### Task description
Give an exact copy of every line, leaving images out.

### Dataset content
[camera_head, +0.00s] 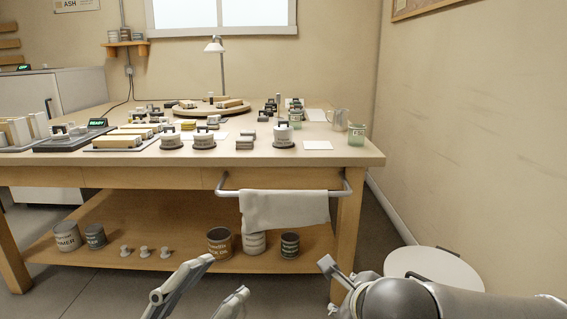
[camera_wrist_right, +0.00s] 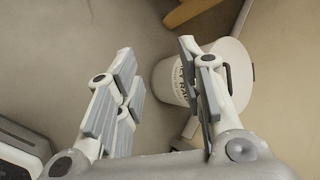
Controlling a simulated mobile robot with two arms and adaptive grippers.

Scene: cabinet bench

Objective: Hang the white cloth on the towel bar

### Result for this exercise
[camera_head, +0.00s] 
[camera_wrist_right, +0.00s] 
Controlling a simulated mobile robot with two arms and adaptive grippers.

Scene: cabinet bench

Objective: Hang the white cloth on the towel bar

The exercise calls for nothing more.